◆ Exercise objective
Select from the data all lines with the word "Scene".

____ Given data

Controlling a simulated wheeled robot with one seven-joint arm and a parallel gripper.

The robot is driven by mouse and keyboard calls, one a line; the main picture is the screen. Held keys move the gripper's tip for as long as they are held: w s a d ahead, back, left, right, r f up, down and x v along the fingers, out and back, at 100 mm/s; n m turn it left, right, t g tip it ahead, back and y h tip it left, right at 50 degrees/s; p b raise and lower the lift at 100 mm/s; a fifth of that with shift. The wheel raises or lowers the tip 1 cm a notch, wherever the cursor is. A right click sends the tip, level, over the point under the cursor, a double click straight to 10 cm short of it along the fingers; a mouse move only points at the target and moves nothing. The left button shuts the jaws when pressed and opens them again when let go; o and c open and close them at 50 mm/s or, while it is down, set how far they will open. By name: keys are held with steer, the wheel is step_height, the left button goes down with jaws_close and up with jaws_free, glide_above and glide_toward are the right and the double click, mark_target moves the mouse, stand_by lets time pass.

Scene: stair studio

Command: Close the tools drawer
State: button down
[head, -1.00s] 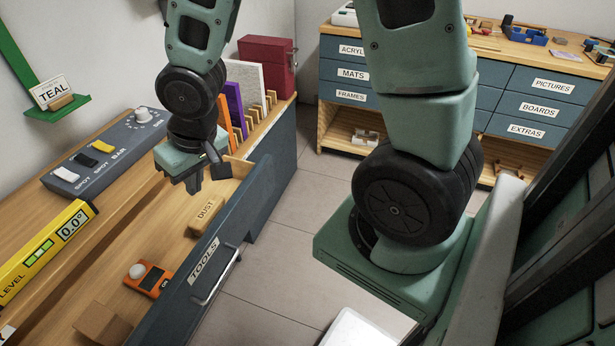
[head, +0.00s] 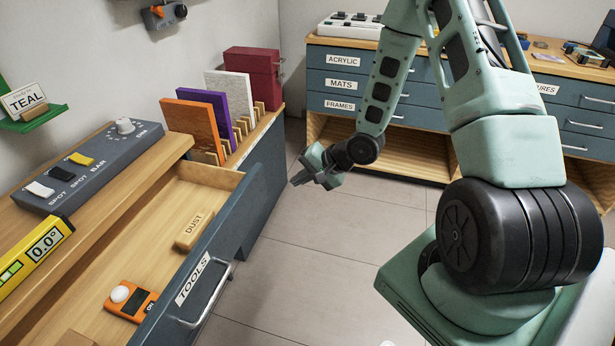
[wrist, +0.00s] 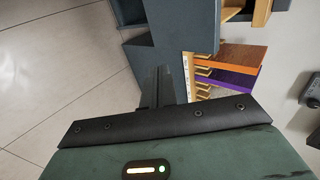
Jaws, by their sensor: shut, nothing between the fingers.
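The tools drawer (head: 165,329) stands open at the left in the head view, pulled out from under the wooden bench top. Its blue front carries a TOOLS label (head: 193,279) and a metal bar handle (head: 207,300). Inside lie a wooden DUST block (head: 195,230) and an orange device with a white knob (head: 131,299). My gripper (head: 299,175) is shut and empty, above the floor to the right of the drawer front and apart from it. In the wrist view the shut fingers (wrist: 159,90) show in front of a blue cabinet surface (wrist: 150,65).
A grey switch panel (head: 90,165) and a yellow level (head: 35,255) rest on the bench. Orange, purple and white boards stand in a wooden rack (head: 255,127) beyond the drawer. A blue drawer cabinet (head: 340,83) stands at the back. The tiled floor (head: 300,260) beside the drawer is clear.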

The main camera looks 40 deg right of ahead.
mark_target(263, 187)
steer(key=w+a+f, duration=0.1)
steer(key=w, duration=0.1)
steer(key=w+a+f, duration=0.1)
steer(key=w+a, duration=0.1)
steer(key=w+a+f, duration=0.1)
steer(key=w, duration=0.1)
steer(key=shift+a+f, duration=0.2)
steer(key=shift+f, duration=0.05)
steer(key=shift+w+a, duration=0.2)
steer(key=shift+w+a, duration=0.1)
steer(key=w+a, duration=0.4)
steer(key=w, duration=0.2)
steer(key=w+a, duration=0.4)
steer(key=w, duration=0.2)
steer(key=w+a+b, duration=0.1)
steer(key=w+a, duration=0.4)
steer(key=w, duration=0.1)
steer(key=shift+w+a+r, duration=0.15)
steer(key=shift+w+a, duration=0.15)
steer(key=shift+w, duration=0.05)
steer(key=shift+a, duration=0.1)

________
____ Given data

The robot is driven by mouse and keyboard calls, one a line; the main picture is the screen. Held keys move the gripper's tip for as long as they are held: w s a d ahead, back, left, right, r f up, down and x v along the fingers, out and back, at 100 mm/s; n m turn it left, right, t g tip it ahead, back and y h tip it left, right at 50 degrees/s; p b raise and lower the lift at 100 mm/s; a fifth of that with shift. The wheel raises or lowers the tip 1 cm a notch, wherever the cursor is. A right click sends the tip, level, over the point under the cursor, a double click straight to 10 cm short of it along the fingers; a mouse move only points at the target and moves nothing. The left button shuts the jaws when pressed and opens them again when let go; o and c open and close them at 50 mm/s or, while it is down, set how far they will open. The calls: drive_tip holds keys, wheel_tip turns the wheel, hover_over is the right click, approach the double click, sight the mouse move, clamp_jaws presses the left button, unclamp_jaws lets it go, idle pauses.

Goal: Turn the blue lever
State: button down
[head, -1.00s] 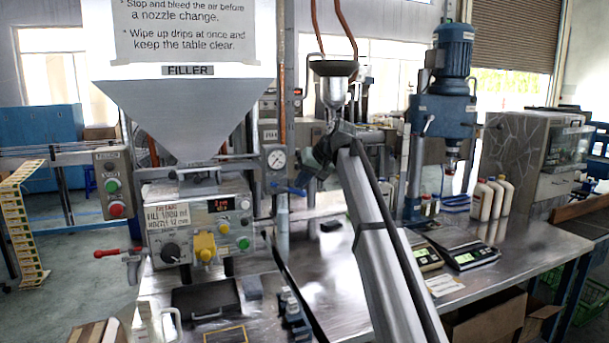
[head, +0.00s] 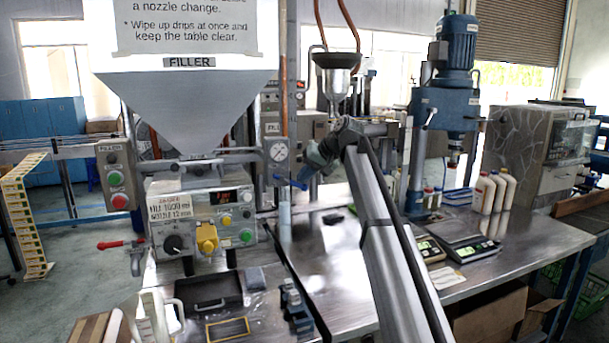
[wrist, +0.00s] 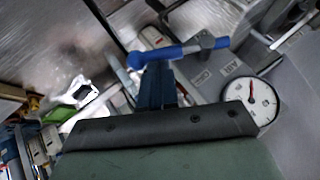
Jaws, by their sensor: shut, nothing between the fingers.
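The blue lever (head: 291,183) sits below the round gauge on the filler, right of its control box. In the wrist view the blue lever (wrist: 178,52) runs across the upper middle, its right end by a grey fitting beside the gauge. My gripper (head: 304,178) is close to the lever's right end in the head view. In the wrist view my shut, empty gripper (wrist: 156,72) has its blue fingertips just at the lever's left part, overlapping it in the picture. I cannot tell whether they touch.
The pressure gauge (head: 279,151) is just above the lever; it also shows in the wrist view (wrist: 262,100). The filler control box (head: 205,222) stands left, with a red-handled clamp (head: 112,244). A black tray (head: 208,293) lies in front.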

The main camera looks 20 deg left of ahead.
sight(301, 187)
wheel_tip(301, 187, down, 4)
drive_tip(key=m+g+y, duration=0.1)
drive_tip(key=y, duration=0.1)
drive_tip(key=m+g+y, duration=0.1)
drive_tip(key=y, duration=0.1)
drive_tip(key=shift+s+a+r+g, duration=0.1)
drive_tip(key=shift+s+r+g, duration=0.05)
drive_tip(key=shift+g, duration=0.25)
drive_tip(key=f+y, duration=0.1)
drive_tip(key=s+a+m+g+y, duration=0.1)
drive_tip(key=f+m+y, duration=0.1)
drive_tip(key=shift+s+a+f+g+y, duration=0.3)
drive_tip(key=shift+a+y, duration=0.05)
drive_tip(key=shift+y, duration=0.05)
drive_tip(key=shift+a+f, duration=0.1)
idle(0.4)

________
____ Given data

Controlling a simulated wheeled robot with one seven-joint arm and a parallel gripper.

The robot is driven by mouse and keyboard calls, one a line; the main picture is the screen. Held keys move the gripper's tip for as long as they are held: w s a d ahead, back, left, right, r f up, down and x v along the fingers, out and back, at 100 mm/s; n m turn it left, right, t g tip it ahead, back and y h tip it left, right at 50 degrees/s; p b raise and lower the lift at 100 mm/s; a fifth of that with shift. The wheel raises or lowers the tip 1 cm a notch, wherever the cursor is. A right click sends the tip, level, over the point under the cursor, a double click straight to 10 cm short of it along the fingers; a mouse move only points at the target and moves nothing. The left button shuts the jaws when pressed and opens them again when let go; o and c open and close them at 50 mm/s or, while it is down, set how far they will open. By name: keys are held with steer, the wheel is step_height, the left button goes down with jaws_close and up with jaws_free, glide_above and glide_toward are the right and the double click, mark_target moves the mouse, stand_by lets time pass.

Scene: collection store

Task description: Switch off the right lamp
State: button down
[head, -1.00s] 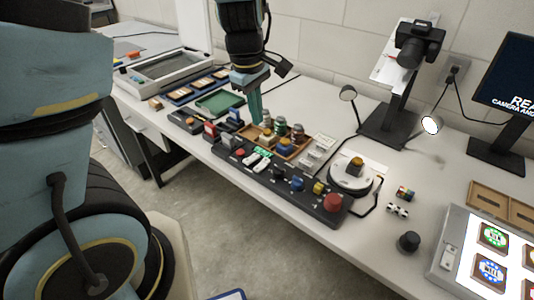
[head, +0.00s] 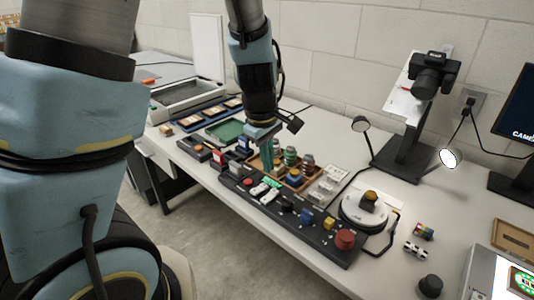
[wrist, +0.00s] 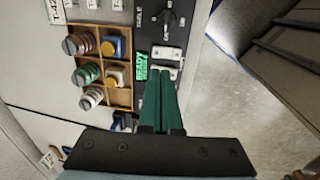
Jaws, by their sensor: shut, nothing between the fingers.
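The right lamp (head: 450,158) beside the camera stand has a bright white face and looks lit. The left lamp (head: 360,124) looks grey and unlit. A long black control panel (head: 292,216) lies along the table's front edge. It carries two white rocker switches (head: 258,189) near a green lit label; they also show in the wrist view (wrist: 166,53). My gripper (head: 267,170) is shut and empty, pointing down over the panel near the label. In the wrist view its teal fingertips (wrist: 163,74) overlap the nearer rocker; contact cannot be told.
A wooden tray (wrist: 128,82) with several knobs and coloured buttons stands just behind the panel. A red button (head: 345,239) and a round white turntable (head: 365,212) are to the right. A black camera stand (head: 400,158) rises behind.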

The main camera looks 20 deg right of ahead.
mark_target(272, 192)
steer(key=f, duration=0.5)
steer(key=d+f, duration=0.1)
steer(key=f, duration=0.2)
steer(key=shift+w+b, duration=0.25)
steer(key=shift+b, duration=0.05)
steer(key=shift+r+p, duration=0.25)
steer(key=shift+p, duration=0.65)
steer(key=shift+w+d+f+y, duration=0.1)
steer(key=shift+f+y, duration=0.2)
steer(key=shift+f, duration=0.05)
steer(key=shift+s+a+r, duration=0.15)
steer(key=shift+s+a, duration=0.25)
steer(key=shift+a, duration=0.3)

________

◆ Exercise answer
Scene: stair studio
Scene: collection store

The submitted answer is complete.